LONDON, England (Reuters) -- British author Alan Hollinghurst has won the Booker Prize, one of the world's most prestigious literary awards, for his critically acclaimed gay novel "The Line of Beauty."

"This was an incredibly difficult and close decision," said the chairman of the judges, former Culture Minister Chris Smith, after the 50-year-old Hollinghurst landed the Booker at his second attempt.

Organizers confirmed it was the first time in the 36-year history of the Booker that a gay novel had won the prize.

The novel tells the tale of young Nick Guest, an Oxford University graduate living in the London house of a high-flying Conservative parliamentarian at the height of Margaret Thatcher's power.

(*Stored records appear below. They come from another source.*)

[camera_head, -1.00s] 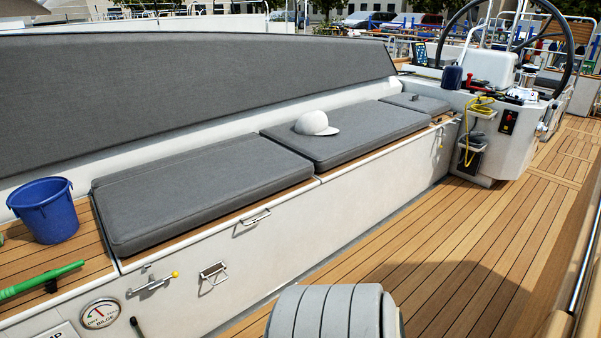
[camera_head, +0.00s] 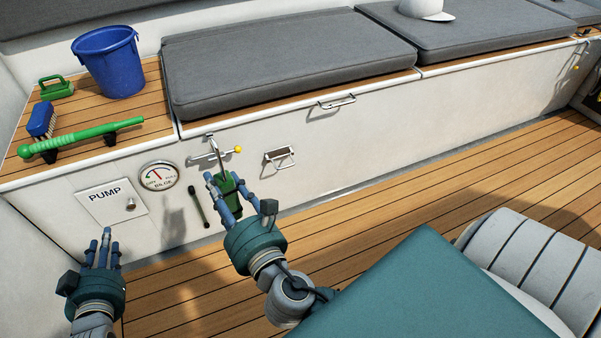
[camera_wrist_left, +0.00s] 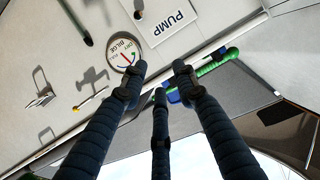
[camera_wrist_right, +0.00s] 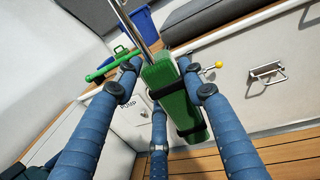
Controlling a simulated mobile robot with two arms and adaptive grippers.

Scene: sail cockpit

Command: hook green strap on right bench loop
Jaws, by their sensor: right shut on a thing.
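My right gripper (camera_head: 226,190) is shut on the green strap (camera_head: 229,186), in front of the bench front. In the right wrist view the strap (camera_wrist_right: 178,105) is a green bundle with black bands between my fingers, and a shiny metal hook shaft (camera_wrist_right: 140,35) rises from it. The hook's tip is outside that view. A metal loop fitting (camera_head: 280,157) is on the bench front, right of the strap and apart from it. A second metal loop-like handle (camera_head: 337,103) sits higher, further right. My left gripper (camera_head: 105,245) is open and empty, low at the left.
A yellow-knobbed latch (camera_head: 238,149) is close behind the strap. A bilge gauge (camera_head: 158,177) and pump panel (camera_head: 112,203) are to its left. A blue bucket (camera_head: 108,62), brush (camera_head: 42,120) and green handle (camera_head: 82,137) lie on the bench top. Deck floor (camera_head: 370,210) is clear in front.

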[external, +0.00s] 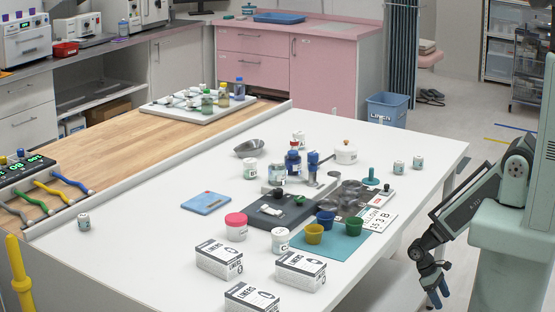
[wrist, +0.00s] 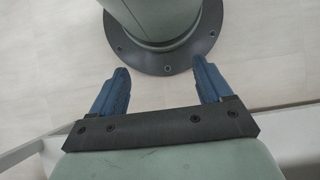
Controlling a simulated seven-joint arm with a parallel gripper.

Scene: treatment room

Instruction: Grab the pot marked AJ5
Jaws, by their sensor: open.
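Several small white pots with labels stand on the white table: one alone at the left edge (external: 84,222), one near the scoop (external: 250,170), one near the front boxes (external: 281,242), and two at the right, a left one (external: 398,168) and a right one (external: 418,163). Their labels are too small to read, so I cannot tell which is marked AJ5. My gripper (external: 438,292) hangs beside the table's right side, below its top and away from all pots. In the wrist view my gripper (wrist: 160,66) is open and empty, above the floor and my base.
Liner boxes (external: 219,258) stand at the front. A pink-lidded tub (external: 236,232), a grey scale-like tray (external: 258,215), coloured cups (external: 314,234) on a teal mat and bottles crowd the middle. A blue book (external: 206,202) lies left. The table's left stretch is mostly clear.

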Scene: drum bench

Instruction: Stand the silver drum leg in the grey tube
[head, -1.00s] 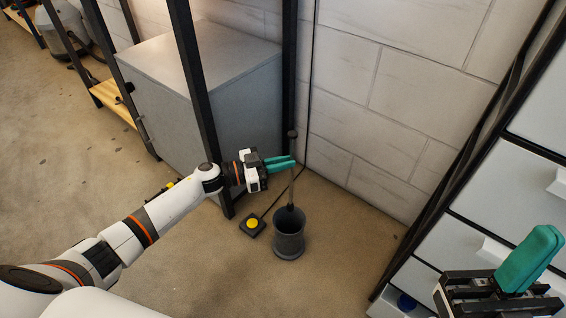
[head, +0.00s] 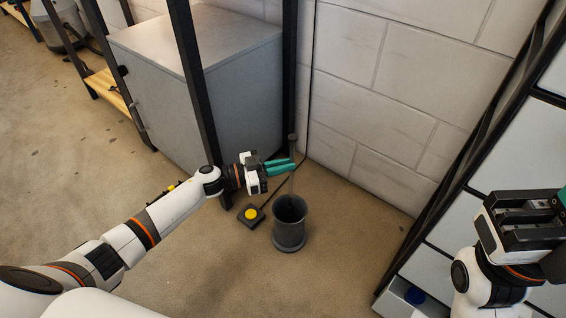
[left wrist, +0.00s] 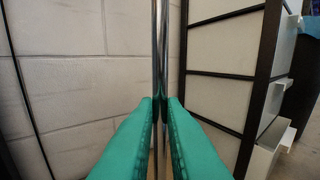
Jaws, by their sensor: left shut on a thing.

In the boom years of the 1980s, Guest has a passionate affair with a black council worker before falling in love with a cocaine-addicted millionaire.

In the book's most memorable scene, the hero dances with Thatcher at a party while he is drugged up the eyeballs.

Smith, Britain's first openly gay cabinet minister, said of the panel's decision: "It resulted in a winning novel that is exciting, brilliantly written and gets under the skin of the Thatcherite Eighties."

"The search for love, sex and beauty is rarely this exquisitely done," Smith said of Hollinghurst, who was first short-listed for the prize 10 years ago.

The £50,000 ($90,000) prize bestows instant literary fame on the winner, who can look forward to hitting bestseller lists around the world.

Fellow British writer David Mitchell had been the hottest favorite in the history of the Booker to land the coveted prize for his complex time-machine novel "Cloud Atlas."

But the judges decided after more than two hours of heated debate to go instead for Hollinghurst, who had been consistently quoted by bookmakers as second favorite.

The Booker rewards the best novel of the last 12 months by a British, Irish or writer from the Commonwealth of former British colonies.

Won over the years by such renowned authors as Salman Rushdie and Nobel literature prizewinner J.M. Coetzee, it can lead to lucrative film and television contracts as well as instant literary stardom.

Critics have in the past attacked the Booker judges for picking obscure winners who may dazzle academics but fail to attract general readers.

But the last two winners before Hollinghurst -- Canadian Yann Martel's "Life of Pi" and DBC Pierre's "Vernon God Little" proved to be popular page-turners that attracted a wide audience.